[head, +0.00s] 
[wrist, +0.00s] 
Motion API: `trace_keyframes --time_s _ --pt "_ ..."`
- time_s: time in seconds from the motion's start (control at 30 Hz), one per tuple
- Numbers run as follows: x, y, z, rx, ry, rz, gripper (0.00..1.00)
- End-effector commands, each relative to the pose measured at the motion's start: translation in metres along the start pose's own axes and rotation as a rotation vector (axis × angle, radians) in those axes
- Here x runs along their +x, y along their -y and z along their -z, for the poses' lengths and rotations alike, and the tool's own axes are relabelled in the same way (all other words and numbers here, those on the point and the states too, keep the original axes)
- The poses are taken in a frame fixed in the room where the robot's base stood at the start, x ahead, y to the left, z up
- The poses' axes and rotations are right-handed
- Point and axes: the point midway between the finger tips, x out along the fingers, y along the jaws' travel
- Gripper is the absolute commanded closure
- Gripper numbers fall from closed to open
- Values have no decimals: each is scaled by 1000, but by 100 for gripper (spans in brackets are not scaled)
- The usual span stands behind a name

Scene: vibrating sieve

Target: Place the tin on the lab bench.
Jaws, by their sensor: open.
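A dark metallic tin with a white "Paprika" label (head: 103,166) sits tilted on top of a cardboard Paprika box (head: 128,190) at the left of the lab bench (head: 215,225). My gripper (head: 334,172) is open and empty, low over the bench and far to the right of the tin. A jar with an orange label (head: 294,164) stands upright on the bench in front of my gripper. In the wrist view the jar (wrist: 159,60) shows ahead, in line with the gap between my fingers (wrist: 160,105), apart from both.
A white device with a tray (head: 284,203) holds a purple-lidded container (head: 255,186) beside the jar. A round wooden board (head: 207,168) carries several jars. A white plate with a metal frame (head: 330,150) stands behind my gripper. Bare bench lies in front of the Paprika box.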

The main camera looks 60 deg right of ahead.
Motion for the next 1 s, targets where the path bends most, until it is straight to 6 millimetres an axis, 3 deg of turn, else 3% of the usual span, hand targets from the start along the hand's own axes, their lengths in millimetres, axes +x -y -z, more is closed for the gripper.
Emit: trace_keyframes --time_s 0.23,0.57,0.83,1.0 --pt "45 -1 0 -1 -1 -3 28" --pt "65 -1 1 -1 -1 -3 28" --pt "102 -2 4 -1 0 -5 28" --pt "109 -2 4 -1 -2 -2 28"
☆ ☆ ☆
Quote only the lines running from the line that holds "- Gripper numbers fall from closed to open" to the line that holds "Target: Place the tin on the lab bench.", both ends included.

• [REPLY]:
- Gripper numbers fall from closed to open
- Values have no decimals: each is scaled by 1000, but by 100 for gripper (spans in brackets are not scaled)
- The usual span stands behind a name

Scene: vibrating sieve

Target: Place the tin on the lab bench.

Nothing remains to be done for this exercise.